Can Danny Stewart succeed where so many others have failed and deliver the raze-and-rebuild this team needs? Can he finally light the raging fire  under the Blaze which has long since gone out?

GOALIES

#41 Brian Stewart, #30 Renny Marr

It’s the same goalie pairing as last year…which means you can almost copy-and-paste what we said last season. Brian Stewart has often been seemingly carrying the Blaze single handed on his broad shoulders during his time at the Skydome, and has proved time and again that he can be a bona-fide matchwinner…he is, in fact, arguably the greatest reason Coventry have any titles since 2012. Renny Marr, meanwhile, is a young British talent given the chance to spend another year learning behind arguably the best starter in the league this season.

DEFENCE

#7 Jordan Stokes (2-way with Hull, EPL) #11 Jim Jorgensen, #15 Josh Godfrey, #26 Marc Cantin, #27 Shawn Boutin, #56 Kevin Noble, #58 David Clements, #64 Matt Selby

The key thing with this defensive unit is that Danny Stewart has kept the lynchpin (in Jim Jorgensen) and the great new hope (David Clements) while adding around it. In Josh Godfrey Stewart has given a second chance to a player who was to some degree a victim of his own hype last year – he was trumpeted as an elite offensive D with a huge shot but his 13 points were a disappointing return indeed from a player who was supposed to drive the team forward. As for playmaking – only Clements had fewer assists than Godfrey, and his six goals were eclipsed by his supposedly more defensive partner Jorgensen comfortably.
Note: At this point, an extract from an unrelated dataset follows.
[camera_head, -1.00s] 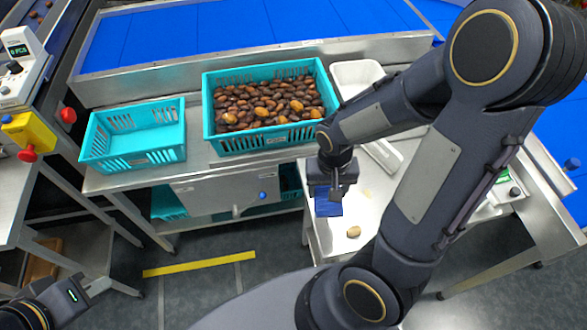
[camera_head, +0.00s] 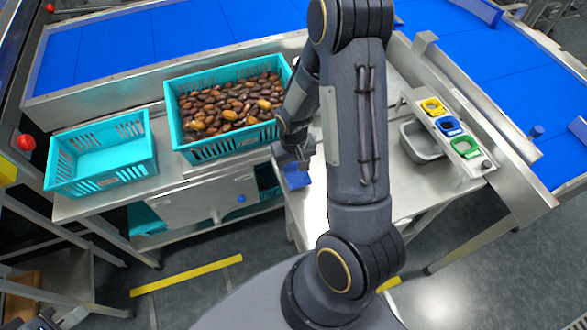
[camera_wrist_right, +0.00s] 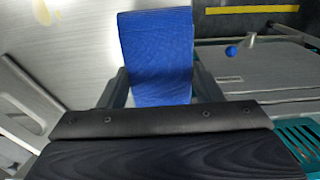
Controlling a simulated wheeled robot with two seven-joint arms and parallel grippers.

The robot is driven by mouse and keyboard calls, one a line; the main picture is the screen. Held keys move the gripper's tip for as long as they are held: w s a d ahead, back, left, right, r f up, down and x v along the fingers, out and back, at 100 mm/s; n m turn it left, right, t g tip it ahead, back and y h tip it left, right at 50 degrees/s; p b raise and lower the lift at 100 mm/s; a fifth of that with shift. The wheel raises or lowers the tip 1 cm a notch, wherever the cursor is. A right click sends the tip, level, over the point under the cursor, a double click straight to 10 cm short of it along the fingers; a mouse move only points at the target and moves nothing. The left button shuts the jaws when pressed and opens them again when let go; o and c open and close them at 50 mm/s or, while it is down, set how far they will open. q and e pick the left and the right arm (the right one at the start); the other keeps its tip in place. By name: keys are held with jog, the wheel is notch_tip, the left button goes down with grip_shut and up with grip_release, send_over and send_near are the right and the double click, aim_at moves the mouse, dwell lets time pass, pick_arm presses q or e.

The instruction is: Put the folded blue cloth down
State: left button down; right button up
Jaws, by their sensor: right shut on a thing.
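The folded blue cloth (camera_head: 297,176) is between the fingers of my right gripper (camera_head: 293,160), over the left part of the small steel table. In the right wrist view the cloth (camera_wrist_right: 156,55) juts out past the fingers, flat and ribbed. My right gripper (camera_wrist_right: 160,95) is shut on it. I cannot tell whether the cloth touches the table top. My left gripper (camera_head: 68,318) shows only in part at the bottom left corner; its jaws are unclear.
A teal crate of dates (camera_head: 172,115) and an empty teal crate (camera_head: 52,165) stand on the steel bench at left. A grey bin (camera_head: 424,140) and a panel with yellow, blue and green cups (camera_head: 478,155) are at right. My right arm hides much of the table.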

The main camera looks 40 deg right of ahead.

Kevin Noble will be his usual playing-on-the-ragged-edge self on defence – although it will be interesting to see how teams deal with him now they’re aware of his “wind-up-at-any-cost” style and if they allow him to take penalties without giving the many retaliation penalties he drew so well last year.

The new additions to this unit are the most valuable. The Quebec pairing of Shawn Boutin and Marc Cantin are both sold as calm, minute-munching two way players equally at home anywhere on the ice and in any situation. Add them to Jorgensen and the Blaze have a very strong top two pairs indeed, along with the delightful-to-watch Clements and pugnacious and brutally effective Matt Selby to fill the gaps.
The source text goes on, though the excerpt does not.